The rebuke followed Warren's choice to read a letter written by Coretta Scott King in 1986, warning Congress against Sessions' appointment to a federal judgeship, on the senate floor.
Majority Leader Mitch McConnell interrupted Warren mid-speech after she quoted Ms. King, claiming she had violated Senate a rarely-invoked rule by "impugning [Sessions'] motives and conduct." Specifically, he cited a passage from the letter—quoted by Warren—in which King states that Sessions had used his power as U.S. attorney to "chill the free exercise of the vote by black citizens."
The move follows heated debate on the confirmation of a number of Trump's cabinet picks, most notably Sessions and Betsy DeVos, who was confirmed earlier today via a tie-breaking vote from Mike Pence.
Warren is now reportedly forbidden from speaking again on Sessions' nomination, after the Senate voted 49 to 43 (strictly along party lines) to uphold the rebuke.
Ms.

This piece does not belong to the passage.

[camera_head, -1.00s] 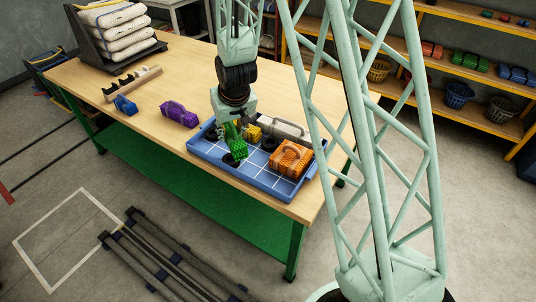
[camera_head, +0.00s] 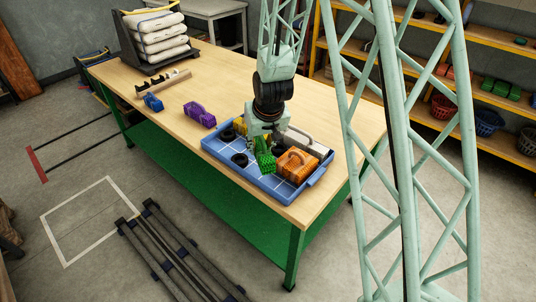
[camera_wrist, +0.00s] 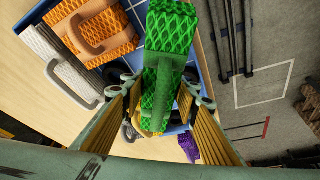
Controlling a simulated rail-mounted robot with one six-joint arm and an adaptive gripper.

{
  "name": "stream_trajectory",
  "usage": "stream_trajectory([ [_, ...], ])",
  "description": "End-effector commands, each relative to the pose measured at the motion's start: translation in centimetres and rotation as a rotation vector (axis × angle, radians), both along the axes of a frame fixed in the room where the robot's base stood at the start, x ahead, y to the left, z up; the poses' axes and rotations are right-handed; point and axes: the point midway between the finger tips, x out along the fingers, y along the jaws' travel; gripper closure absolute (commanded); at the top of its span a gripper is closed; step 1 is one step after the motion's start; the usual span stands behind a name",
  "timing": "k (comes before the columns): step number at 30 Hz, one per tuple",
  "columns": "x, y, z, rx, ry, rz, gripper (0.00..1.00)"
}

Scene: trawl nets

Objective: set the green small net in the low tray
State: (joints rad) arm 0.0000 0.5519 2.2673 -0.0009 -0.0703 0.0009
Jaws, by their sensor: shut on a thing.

King's letter, which you can read here, urges Congress to block Sessions' nominated based on his civil rights record and—as the quote above alludes to—his role in prosecuting a 1985 voter fraud case in Alabama brought against black civil rights activists, including a former aide to Martin Luther King. In response, King wrote that Sessions' appointment to the federal bench would "irreparably damage the work of my husband."